Problem description:
Repeat exactly the lines from the one containing "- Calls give" through the one containing "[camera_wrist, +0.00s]", both lines included, please, without any other lines.

Records of robot tool calls:
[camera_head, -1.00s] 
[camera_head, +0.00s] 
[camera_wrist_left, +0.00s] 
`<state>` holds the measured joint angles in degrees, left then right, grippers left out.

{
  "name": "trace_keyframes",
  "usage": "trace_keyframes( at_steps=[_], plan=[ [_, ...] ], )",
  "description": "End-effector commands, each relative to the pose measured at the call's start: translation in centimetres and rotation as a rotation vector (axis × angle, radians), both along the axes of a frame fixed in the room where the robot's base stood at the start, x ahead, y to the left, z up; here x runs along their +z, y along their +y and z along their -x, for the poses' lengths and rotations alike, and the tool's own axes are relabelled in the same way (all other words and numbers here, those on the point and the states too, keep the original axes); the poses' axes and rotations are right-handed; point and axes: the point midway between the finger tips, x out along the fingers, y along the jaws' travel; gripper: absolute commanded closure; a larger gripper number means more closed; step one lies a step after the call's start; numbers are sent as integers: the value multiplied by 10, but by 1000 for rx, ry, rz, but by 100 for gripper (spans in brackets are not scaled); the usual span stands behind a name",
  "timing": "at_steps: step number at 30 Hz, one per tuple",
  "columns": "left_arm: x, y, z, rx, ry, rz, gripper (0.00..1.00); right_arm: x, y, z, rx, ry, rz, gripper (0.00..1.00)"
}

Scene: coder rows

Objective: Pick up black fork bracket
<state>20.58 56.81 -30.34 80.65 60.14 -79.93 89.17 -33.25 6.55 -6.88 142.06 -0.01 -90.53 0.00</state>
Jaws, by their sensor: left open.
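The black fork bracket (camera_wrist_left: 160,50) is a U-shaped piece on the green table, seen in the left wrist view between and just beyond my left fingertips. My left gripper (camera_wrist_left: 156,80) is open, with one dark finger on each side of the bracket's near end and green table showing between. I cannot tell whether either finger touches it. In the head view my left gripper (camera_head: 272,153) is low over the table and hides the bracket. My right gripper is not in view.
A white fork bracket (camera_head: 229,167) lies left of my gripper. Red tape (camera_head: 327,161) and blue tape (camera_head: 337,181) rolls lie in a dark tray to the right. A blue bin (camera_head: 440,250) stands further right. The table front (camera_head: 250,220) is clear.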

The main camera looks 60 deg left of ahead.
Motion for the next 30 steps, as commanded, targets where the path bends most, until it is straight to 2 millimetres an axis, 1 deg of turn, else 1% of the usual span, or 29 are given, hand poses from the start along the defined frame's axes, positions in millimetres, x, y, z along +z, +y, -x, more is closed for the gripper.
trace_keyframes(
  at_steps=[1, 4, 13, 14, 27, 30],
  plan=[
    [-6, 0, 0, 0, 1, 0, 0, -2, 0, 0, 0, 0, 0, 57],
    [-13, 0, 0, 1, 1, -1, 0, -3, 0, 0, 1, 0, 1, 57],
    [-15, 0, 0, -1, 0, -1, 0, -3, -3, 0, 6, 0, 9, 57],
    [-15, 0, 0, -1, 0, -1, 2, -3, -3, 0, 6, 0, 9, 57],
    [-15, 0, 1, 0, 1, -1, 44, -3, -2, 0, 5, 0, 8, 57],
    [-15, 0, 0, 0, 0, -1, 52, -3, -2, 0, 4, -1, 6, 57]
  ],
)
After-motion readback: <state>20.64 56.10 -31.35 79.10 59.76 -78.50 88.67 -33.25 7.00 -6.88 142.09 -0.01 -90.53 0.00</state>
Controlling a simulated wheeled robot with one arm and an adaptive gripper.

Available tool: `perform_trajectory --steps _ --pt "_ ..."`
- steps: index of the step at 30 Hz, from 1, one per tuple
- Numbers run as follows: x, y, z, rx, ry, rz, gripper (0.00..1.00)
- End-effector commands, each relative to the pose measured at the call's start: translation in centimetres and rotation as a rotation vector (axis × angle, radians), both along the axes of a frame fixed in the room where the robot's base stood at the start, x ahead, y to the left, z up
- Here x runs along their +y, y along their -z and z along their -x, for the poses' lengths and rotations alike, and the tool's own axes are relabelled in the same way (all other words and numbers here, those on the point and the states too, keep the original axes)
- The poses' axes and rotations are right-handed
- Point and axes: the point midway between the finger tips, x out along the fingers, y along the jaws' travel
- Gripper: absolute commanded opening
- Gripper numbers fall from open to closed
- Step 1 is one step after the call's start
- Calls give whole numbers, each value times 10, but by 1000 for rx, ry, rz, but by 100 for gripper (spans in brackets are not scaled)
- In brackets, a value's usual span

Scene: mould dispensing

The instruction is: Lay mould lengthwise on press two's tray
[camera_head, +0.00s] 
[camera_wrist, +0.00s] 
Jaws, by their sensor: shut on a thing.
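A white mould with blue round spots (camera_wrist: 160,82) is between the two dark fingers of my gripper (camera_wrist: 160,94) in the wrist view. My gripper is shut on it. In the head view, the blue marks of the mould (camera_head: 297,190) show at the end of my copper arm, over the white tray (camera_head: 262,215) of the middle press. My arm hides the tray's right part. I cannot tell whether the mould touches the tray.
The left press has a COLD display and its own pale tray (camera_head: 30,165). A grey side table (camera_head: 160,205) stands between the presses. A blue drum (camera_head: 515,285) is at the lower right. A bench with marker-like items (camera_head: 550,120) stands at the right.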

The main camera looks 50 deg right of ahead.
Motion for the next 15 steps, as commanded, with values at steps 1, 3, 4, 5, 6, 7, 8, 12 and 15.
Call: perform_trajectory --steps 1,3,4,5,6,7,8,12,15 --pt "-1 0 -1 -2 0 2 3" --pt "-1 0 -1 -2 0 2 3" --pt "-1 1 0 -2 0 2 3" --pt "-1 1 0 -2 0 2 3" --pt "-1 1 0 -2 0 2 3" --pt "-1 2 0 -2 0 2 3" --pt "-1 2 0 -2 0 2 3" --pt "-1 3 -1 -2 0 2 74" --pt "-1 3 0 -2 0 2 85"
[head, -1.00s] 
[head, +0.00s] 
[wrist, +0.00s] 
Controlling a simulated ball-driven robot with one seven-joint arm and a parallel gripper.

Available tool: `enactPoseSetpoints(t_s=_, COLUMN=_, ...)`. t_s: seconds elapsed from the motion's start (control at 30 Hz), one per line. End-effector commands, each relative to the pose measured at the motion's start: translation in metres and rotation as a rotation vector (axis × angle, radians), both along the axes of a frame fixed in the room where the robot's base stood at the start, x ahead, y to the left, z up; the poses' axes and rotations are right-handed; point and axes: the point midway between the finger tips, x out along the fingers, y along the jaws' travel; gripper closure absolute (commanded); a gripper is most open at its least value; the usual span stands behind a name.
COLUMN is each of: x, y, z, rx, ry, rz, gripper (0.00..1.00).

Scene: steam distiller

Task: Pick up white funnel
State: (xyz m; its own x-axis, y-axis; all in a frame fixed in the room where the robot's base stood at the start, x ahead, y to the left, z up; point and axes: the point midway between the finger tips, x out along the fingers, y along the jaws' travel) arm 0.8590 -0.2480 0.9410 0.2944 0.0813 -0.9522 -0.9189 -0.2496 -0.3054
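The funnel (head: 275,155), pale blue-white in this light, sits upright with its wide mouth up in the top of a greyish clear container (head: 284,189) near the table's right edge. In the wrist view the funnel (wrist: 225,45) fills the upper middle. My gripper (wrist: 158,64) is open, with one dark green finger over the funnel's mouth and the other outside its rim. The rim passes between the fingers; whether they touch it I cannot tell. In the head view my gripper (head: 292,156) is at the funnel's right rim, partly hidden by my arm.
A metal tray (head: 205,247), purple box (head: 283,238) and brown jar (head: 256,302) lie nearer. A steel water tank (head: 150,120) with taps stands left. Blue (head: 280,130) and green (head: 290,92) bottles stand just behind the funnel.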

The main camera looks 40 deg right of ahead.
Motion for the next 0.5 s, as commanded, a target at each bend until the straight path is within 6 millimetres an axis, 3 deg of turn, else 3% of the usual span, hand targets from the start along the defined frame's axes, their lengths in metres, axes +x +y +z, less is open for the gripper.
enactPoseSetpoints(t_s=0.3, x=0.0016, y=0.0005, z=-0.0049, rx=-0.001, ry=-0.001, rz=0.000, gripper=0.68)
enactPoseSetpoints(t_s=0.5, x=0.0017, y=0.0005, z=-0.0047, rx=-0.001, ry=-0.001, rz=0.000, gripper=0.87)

Response for this exercise:
- Calls give whole numbers, each value times 10, but by 1000 for rx, ry, rz, but by 100 for gripper (spans in brackets are not scaled)
- In brackets, a value's usual span

Scene: mould dispensing

The instruction is: Lay mould lengthwise on press two's tray
[camera_head, +0.00s] 
[camera_wrist, +0.00s] 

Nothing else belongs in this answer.